■ Set task
Copy every line, leaving nothing out and adding nothing.

■ Data extract
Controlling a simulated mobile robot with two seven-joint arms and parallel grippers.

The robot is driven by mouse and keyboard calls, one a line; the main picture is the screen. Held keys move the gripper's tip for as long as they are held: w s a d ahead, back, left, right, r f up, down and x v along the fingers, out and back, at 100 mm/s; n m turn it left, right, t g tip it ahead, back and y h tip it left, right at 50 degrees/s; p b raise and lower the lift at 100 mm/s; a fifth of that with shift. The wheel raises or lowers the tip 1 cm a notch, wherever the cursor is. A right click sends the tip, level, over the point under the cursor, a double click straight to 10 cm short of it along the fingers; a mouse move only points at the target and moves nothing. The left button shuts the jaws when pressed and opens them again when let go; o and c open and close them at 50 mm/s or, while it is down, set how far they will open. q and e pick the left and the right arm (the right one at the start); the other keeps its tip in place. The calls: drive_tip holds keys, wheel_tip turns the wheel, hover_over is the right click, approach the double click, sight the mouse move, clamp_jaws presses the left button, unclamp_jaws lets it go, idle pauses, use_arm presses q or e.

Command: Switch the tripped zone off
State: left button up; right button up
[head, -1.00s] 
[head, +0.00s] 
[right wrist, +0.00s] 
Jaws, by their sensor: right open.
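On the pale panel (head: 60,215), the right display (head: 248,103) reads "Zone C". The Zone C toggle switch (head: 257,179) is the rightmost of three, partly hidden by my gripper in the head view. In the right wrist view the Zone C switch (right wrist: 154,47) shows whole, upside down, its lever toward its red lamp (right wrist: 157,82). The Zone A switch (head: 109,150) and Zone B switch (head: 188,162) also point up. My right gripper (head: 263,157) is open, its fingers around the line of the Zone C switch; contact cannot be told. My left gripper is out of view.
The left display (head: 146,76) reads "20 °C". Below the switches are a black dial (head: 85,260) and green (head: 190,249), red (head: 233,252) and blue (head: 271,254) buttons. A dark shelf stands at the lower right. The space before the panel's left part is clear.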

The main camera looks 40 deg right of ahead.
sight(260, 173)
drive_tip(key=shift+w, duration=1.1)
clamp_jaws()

■ Solution
Controlling a simulated mobile robot with two seven-joint arms and parallel grippers.

The robot is driven by mouse and keyboard calls, one a line; the main picture is the screen. Held keys move the gripper's tip for as long as they are held: w s a d ahead, back, left, right, r f up, down and x v along the fingers, out and back, at 100 mm/s; n m turn it left, right, t g tip it ahead, back and y h tip it left, right at 50 degrees/s; p b raise and lower the lift at 100 mm/s; a fifth of that with shift. The wheel raises or lowers the tip 1 cm a notch, wherever the cursor is. A right click sends the tip, level, over the point under the cursor, a double click straight to 10 cm short of it along the fingers; a mouse move only points at the target and moves nothing. The left button shuts the jaws when pressed and opens them again when let go; o and c open and close them at 50 mm/s or, while it is down, set how far they will open. q and e pick the left and the right arm (the right one at the start); the other keeps its tip in place. The calls: drive_tip holds keys, wheel_tip turns the wheel, hover_over is the right click, approach the double click, sight the mouse move, clamp_jaws presses the left button, unclamp_jaws lets it go, idle pauses, use_arm presses q or e.

Command: Switch the tripped zone off
State: left button up; right button up
[head, -1.00s] 
[head, +0.00s] 
[right wrist, +0.00s] 
Jaws, by their sensor: right open.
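On the pale panel (head: 60,215), the right display (head: 248,103) reads "Zone C". The Zone C toggle switch (head: 257,179) is the rightmost of three, partly hidden by my gripper in the head view. In the right wrist view the Zone C switch (right wrist: 154,47) shows whole, upside down, its lever toward its red lamp (right wrist: 157,82). The Zone A switch (head: 109,150) and Zone B switch (head: 188,162) also point up. My right gripper (head: 263,157) is open, its fingers around the line of the Zone C switch; contact cannot be told. My left gripper is out of view.
The left display (head: 146,76) reads "20 °C". Below the switches are a black dial (head: 85,260) and green (head: 190,249), red (head: 233,252) and blue (head: 271,254) buttons. A dark shelf stands at the lower right. The space before the panel's left part is clear.

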The main camera looks 40 deg right of ahead.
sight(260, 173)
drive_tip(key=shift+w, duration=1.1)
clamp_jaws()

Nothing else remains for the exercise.